Baca berita tanpa iklan. Gabung Kompas.com+
Kompas.com - 30/06/2023, 12:00 WIB
Danur Lambang Pristiandaru

Penulis

KOMPAS.com – Sebanyak tiga wilayah di tiga kota di Indonesia ditetapkan sebagai proyek percontohan untuk program Kota Tanpa Kumuh (Kotaku).

Ketiga lokasi tersebut adalah Kelurahan Cipinang Besar Selatan Kota Jakarta Timur, Kampung Bugisan Kelurahan Panjang Wetan Kota Pekalongan, dan Kampung Mendawai Kelurahan Bansir Laut Kota Pontianak.

Direktur Konsolidasi Tanah dan Pengembangan Pertanahan Kementerian Agraria dan Tata Ruang/Badan Pertanahan Nasional (ATR/BPN) Aria Indra Purnama mengatakan, program Kotaku tidak dapat berjalan lancar tanpa adanya kolaborasi dengan berbagai pihak.

Baca juga: Sepuluh Perwakilan Pemda Deklarasikan Keberlanjutan Penanganan Kumuh

Kolaborasi tersebut meliputi kementerian atau lembaga, pemerintah daerah, pengembang swasta, media, tokoh masyarakat atau fasilitator, lembaga swadaya masyarakat (LSM), serta akademisi kampus.

“Konsolidasi tanah ini bersifat multi-stakeholders, maka harus ada mekanisme untuk mengunci komitmen dan sumber daya secara berkelanjutan serta benar-benar konkret dan melibatkan peran aktif masyarakat,” kata Aria sebagaimana dilansir Antara, Rabu (28/6/2023).

Kementerian ATR/BPN melalui Direktorat Jenderal Pengadaan Tanah dan Pengembangan Pertanahan (PTPP) gencar melakukan pengentasan permukiman kumuh di perkotaan lewat strategi penataan kawasan.

Langkah tersebut dilakukan sebagai upaya meningkatkan kesejahteraan masyarakat perkotaan.

Baca juga: Penyebab Permukiman Kumuh dan Kriterianya

Direktur Jenderal (Dirjen) PTPP Embun Sari mengatakan, sejak 2020 pihaknya sudah terlibat di program yang disebut National Slum Upgrading Project (NSUP) atau umumnya disebut Kotaku.

“Ini kami bersama-sama tentu saja dengan PUPR (Kementerian PUPR), Bappenas, serta stakeholder lainnya menyiapkan kebijakan dan mencari solusi serta menangani permukiman kumuh di perkotaan," ujar Embun.

Embun menyebutkan salah satu kriteria permukiman disebut kumuh adalah dari aspek tata ruang.

Selain itu, dilihat juga kawasan tersebut berada di lokasi rawan bencana, keamanan bermukimnya serta kepemilikan hak tanah.

Baca juga: 1 Miliar Orang di Dunia Tinggal di Permukiman Kumuh, Bagaimana Indonesia?

Lebih lanjut, terdapat banyak tantangan dalam mengentaskan permukiman kumuh perkotaan seperti faktor lokasi tempat tinggal maupun kurangnya kesadaran masyarakat.

“Bicara pengentasan permukiman kumuh ini karena lokasi sudah ada.
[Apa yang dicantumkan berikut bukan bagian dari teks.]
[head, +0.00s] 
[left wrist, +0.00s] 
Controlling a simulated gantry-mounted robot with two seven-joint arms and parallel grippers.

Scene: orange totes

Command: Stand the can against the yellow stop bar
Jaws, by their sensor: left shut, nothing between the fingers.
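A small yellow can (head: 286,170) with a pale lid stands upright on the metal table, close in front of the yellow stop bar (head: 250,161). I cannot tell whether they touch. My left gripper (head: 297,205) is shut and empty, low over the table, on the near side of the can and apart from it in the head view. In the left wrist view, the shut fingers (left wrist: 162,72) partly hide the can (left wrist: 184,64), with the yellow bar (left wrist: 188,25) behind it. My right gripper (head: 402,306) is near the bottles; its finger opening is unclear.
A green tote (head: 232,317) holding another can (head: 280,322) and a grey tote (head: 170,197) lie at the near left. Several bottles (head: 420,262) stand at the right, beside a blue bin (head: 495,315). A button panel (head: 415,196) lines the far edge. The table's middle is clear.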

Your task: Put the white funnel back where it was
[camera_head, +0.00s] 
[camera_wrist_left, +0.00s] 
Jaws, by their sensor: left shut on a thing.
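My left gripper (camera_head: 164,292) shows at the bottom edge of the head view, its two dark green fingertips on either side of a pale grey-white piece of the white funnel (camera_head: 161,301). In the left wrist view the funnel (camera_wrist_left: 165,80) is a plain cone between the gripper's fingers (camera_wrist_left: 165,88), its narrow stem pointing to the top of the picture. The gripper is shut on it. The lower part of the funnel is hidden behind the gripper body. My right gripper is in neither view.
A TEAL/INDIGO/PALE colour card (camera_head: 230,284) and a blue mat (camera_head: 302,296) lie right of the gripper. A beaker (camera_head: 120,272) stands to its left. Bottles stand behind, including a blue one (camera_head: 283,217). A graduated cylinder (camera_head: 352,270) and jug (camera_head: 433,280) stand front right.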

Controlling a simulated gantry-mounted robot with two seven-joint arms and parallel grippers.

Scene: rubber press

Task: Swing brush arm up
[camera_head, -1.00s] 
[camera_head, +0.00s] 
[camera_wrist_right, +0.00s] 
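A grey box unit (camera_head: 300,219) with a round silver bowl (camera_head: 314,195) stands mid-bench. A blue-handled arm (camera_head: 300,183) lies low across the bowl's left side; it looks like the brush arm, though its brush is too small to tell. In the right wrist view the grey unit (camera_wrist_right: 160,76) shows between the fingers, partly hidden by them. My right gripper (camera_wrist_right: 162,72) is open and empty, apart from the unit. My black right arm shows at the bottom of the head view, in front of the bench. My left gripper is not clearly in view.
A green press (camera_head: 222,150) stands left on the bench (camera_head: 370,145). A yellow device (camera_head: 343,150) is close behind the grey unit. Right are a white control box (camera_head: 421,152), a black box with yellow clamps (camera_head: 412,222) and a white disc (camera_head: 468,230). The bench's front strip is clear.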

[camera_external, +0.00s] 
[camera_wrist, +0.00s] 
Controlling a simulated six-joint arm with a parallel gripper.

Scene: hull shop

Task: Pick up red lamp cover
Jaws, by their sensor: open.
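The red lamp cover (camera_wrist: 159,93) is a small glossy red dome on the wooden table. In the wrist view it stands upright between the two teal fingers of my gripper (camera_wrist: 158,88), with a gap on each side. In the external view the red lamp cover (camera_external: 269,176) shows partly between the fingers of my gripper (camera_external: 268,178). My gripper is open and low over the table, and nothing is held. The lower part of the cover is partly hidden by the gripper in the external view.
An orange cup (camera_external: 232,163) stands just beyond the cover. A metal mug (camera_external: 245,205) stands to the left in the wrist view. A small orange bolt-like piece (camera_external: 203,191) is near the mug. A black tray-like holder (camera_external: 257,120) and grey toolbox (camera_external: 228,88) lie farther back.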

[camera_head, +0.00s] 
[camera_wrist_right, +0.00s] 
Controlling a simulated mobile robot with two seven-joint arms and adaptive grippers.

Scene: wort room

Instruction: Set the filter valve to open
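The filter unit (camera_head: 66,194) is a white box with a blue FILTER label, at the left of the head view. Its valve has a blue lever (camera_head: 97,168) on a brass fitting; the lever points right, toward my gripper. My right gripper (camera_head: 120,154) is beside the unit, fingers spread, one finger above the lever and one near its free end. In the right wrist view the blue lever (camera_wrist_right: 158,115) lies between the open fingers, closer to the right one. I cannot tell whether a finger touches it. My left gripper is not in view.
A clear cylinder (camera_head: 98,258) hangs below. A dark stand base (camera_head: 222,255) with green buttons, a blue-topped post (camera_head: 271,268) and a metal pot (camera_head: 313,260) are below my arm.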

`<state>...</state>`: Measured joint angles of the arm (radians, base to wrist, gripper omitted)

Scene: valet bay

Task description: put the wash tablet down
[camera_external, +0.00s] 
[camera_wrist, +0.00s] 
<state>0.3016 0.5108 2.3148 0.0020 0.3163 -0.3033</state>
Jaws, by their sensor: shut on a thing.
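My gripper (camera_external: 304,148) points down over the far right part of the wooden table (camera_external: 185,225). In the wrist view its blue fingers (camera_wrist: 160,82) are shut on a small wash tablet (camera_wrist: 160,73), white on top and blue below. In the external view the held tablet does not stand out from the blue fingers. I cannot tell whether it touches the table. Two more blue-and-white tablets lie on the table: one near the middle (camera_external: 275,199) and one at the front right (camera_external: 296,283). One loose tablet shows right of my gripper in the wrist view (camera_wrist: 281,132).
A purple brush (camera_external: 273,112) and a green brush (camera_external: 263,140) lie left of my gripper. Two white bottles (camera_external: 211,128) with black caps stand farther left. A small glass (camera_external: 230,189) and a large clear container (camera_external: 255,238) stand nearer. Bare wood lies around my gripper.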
Masyarakat sadar tidak, tidak layak hidup di lokasi kumuh. Kan banyak masyarakat kita masih tidak sadar, yang penting bisa menempati,” kata Embun.
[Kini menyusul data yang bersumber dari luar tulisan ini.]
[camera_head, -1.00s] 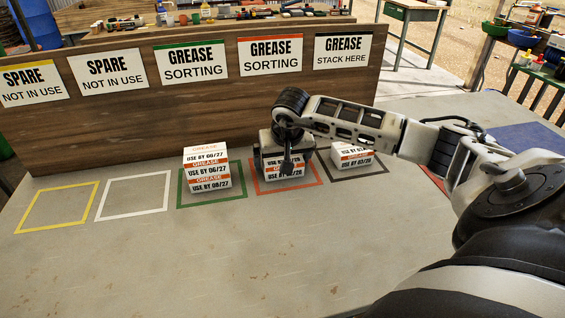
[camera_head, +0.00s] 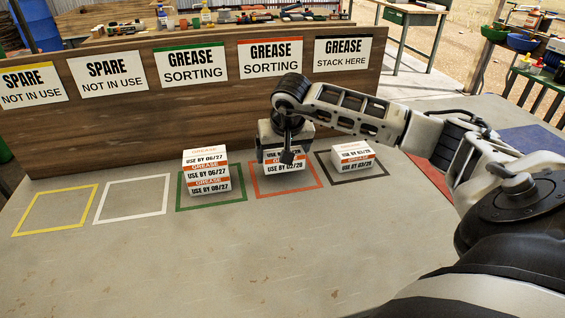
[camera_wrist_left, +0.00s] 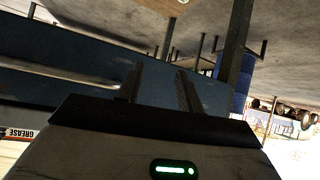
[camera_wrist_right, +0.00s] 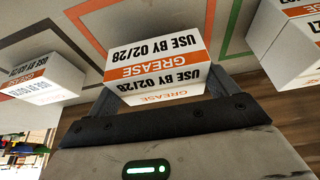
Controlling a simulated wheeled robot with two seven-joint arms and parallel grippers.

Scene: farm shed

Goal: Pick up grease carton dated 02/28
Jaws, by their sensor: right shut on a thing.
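The grease carton dated 02/28 (camera_head: 284,168) is white with orange bands, at the red-outlined square. My right gripper (camera_head: 285,152) comes down from above and is shut on it, hiding part of its top. The right wrist view shows the same carton (camera_wrist_right: 156,66) between the right fingers (camera_wrist_right: 160,92), its 02/28 date readable. The carton seems slightly above the table, but its underside is hidden. My left gripper (camera_wrist_left: 160,88) shows only in its own wrist view, with fingers apart and nothing between them.
Two stacked cartons (camera_head: 207,170) stand in the green square, dated 06/27 and 08/27. A carton dated 03/28 (camera_head: 353,158) sits in the black square under the "stack here" sign (camera_head: 343,52). The yellow (camera_head: 55,210) and white (camera_head: 132,199) squares are empty. A wooden board (camera_head: 150,125) stands behind.

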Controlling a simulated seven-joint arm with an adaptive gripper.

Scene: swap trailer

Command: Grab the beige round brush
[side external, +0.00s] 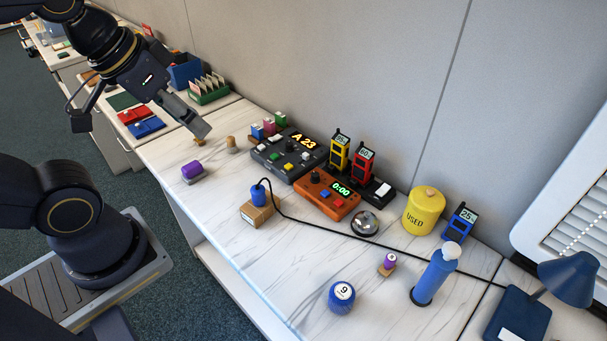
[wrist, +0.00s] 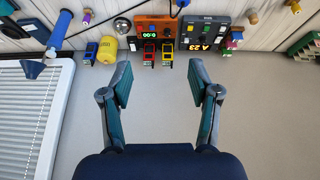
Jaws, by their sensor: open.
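A small beige round piece (side external: 232,145), likely the brush, stands on the white marbled table. It also seems to show in the wrist view at the upper right (wrist: 252,17). A similar tan piece (side external: 199,141) is partly hidden behind my gripper, so I cannot tell for sure which is the brush. My gripper (side external: 203,130) hangs above the table, just left of the beige piece in the side view. In the wrist view my gripper (wrist: 160,77) is open and empty, its two fingers wide apart with only grey wall between them.
A purple eraser-like block (side external: 193,172) lies at the table's front left. A dark control box (side external: 289,155) and an orange timer box (side external: 327,195) stand to the right. A green card box (side external: 209,90) stands behind. Free table lies around the purple block.
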Program Kotaku bertujuan untuk meningkatkan akses terhadap infrastruktur dan pelayanan dasar di kawasan permukiman kumuh perkotaan untuk mendukung terwujudnya permukiman perkotaan yang layak huni, produktif, dan berkelanjutan.

Lokasi pendampingan program Kotaku sejauh ini mencapai 11.332 desa atau kelurahan di 330 kota atau kabupaten di 34 provinsi.

Baca juga: Pemda Didorong Saling Belajar Tangani Permukiman Kumuh

Sasarannya adalah meningkatkan akses masyarakat terhadap infrastruktur dan pelayanan perkotaan pada permukiman kumuh sesuai dengan kriteria permukiman kumuh yang ditetapkan.

Selain itu, menurunkan luasan permukiman kumuh serta penerima manfaat puas dengan kualitas infrastruktur dan pelayanan perkotaan di permukiman kumuh.

Hingga akhir 2022, melalui pendekatan kegiatan infrastruktur skala lingkungan dan infrastruktur skala kawasan, NSUP-Program Kotaku telah berkontribusi dalam pengurangan luasan kumuh sebesar 39.094 hektare.

Baca juga: Jakarta dan Jabar, 2 Provinsi di Jawa yang Warganya Masih Banyak Tinggal di Rumah Kumuh

Mari berkontribusi langsung dalam upaya mencegah dan mengatasi masalah STUNTING di Indonesia. Ikut berdonasi dengan klik Kompas.com Jernih Berbagi.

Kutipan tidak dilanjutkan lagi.